Items from a data source
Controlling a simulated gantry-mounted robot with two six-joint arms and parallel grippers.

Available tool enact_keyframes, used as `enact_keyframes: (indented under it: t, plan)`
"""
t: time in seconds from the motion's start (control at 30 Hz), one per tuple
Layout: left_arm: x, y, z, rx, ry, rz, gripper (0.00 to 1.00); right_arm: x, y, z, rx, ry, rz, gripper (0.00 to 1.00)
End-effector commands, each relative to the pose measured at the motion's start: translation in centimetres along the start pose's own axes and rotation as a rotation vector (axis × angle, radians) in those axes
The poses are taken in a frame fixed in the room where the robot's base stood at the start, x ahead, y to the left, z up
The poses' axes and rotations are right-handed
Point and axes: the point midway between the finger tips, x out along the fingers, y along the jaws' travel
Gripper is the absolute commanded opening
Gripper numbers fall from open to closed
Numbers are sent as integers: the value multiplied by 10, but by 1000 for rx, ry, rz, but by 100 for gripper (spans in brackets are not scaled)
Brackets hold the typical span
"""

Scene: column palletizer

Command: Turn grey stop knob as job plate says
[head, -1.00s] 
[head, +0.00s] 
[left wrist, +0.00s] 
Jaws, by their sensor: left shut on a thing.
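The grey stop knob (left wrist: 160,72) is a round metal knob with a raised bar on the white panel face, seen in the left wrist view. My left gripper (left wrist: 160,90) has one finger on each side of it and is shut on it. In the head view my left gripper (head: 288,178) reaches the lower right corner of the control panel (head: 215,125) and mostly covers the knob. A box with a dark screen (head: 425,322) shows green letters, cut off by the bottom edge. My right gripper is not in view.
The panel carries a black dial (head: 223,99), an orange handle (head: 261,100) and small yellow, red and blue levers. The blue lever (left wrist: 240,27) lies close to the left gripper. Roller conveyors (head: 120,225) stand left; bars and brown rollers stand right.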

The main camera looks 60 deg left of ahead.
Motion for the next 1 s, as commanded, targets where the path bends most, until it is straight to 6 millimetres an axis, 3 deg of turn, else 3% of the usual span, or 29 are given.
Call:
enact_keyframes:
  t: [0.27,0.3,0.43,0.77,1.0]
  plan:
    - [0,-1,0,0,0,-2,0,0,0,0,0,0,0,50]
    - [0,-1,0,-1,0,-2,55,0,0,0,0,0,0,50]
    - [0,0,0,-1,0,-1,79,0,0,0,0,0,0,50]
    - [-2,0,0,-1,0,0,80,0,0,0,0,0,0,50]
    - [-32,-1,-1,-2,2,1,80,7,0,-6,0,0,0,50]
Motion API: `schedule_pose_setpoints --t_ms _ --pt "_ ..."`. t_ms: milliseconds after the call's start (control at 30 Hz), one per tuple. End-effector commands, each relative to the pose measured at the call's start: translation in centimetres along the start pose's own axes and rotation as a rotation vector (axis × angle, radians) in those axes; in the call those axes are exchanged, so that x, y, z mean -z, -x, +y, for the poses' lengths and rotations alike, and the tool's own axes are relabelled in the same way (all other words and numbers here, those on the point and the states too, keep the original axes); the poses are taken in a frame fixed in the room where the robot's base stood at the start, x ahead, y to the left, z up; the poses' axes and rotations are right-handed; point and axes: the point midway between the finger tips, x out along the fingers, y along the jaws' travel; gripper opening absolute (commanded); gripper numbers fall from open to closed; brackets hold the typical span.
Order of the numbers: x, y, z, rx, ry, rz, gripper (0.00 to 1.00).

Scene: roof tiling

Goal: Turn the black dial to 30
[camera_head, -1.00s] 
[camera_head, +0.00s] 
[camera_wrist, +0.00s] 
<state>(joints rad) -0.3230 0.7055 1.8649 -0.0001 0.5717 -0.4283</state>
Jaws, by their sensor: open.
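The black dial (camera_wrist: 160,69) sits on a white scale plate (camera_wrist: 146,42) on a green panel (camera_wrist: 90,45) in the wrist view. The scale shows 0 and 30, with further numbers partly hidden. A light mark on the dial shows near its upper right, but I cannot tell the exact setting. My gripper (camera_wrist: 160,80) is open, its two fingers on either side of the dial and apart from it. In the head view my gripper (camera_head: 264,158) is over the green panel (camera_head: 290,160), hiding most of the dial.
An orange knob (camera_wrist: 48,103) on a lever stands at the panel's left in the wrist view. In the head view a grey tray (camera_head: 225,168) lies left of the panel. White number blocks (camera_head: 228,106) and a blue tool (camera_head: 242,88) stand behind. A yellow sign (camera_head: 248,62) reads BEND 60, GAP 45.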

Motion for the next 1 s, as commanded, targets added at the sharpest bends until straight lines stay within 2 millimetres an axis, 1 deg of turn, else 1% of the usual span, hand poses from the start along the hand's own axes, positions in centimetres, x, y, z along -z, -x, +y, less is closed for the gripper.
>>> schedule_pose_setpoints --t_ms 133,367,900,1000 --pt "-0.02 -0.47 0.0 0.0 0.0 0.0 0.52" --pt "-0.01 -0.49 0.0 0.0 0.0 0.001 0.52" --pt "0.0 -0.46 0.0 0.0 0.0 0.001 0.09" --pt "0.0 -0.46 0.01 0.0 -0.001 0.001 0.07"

- Exercise details -
From the listing above, extract every line exactly as it stands.

- Output of the task -
Controlling a simulated gantry-mounted robot with two six-joint arms and parallel grippers.

Available tool enact_keyframes, used as `enact_keyframes: (indented under it: t, plan)`
"""
t: time in seconds from the motion's start (control at 30 Hz), one per tuple
Layout: left_arm: x, y, z, rx, ry, rz, gripper (0.00 to 1.00); right_arm: x, y, z, rx, ry, rz, gripper (0.00 to 1.00)
End-effector commands, each relative to the pose measured at the motion's start: translation in centimetres along the start pose's own axes and rotation as a rotation vector (axis × angle, radians) in those axes
The poses are taken in a frame fixed in the room where the robot's base stood at the start, x ahead, y to the left, z up
The poses' axes and rotations are right-handed
Point and axes: the point midway between the finger tips, x out along the fingers, y along the jaws' travel
Gripper is the absolute commanded opening
Gripper numbers fall from open to closed
Numbers are sent as integers: the value multiplied by 10, but by 1000 for rx, ry, rz, but by 100 for gripper (spans in brackets are not scaled)
Brackets hold the typical span
"""

Scene: column palletizer

Command: Turn grey stop knob as job plate says
[head, -1.00s] 
[head, +0.00s] 
[left wrist, +0.00s] 
Jaws, by their sensor: left shut on a thing.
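The grey stop knob (left wrist: 160,72) is a round metal knob with a raised bar on the white panel face, seen in the left wrist view. My left gripper (left wrist: 160,90) has one finger on each side of it and is shut on it. In the head view my left gripper (head: 288,178) reaches the lower right corner of the control panel (head: 215,125) and mostly covers the knob. A box with a dark screen (head: 425,322) shows green letters, cut off by the bottom edge. My right gripper is not in view.
The panel carries a black dial (head: 223,99), an orange handle (head: 261,100) and small yellow, red and blue levers. The blue lever (left wrist: 240,27) lies close to the left gripper. Roller conveyors (head: 120,225) stand left; bars and brown rollers stand right.

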The main camera looks 60 deg left of ahead.
Motion for the next 1 s, as commanded, targets where the path bends most, until it is straight to 6 millimetres an axis, 3 deg of turn, else 3% of the usual span, or 29 are given.
Call:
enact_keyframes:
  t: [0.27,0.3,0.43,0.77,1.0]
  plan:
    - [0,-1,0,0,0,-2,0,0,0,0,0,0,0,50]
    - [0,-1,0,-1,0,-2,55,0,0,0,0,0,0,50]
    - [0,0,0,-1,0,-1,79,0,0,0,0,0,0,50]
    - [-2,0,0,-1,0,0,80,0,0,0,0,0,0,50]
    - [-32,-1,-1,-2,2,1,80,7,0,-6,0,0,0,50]
Motion API: `schedule_pose_setpoints --t_ms _ --pt "_ ..."`. t_ms: milliseconds after the call's start (control at 30 Hz), one per tuple. End-effector commands, each relative to the pose measured at the call's start: translation in centimetres along the start pose's own axes and rotation as a rotation vector (axis × angle, radians) in those axes; in the call those axes are exchanged, so that x, y, z mean -z, -x, +y, for the poses' lengths and rotations alike, and the tool's own axes are relabelled in the same way (all other words and numbers here, those on the point and the states too, keep the original axes); the poses are taken in a frame fixed in the room where the robot's base stood at the start, x ahead, y to the left, z up; the poses' axes and rotations are right-handed; point and axes: the point midway between the finger tips, x out along the fingers, y along the jaws' travel; gripper opening absolute (commanded); gripper numbers fall from open to closed; brackets hold the typical span.
Order of the numbers: x, y, z, rx, ry, rz, gripper (0.00 to 1.00).

Scene: roof tiling

Goal: Turn the black dial to 30
[camera_head, -1.00s] 
[camera_head, +0.00s] 
[camera_wrist, +0.00s] 
<state>(joints rad) -0.3230 0.7055 1.8649 -0.0001 0.5717 -0.4283</state>
Jaws, by their sensor: open.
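The black dial (camera_wrist: 160,69) sits on a white scale plate (camera_wrist: 146,42) on a green panel (camera_wrist: 90,45) in the wrist view. The scale shows 0 and 30, with further numbers partly hidden. A light mark on the dial shows near its upper right, but I cannot tell the exact setting. My gripper (camera_wrist: 160,80) is open, its two fingers on either side of the dial and apart from it. In the head view my gripper (camera_head: 264,158) is over the green panel (camera_head: 290,160), hiding most of the dial.
An orange knob (camera_wrist: 48,103) on a lever stands at the panel's left in the wrist view. In the head view a grey tray (camera_head: 225,168) lies left of the panel. White number blocks (camera_head: 228,106) and a blue tool (camera_head: 242,88) stand behind. A yellow sign (camera_head: 248,62) reads BEND 60, GAP 45.

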Motion for the next 1 s, as commanded, targets added at the sharpest bends until straight lines stay within 2 millimetres an axis, 1 deg of turn, else 1% of the usual span, hand poses from the start along the hand's own axes, positions in centimetres, x, y, z along -z, -x, +y, less is closed for the gripper.
>>> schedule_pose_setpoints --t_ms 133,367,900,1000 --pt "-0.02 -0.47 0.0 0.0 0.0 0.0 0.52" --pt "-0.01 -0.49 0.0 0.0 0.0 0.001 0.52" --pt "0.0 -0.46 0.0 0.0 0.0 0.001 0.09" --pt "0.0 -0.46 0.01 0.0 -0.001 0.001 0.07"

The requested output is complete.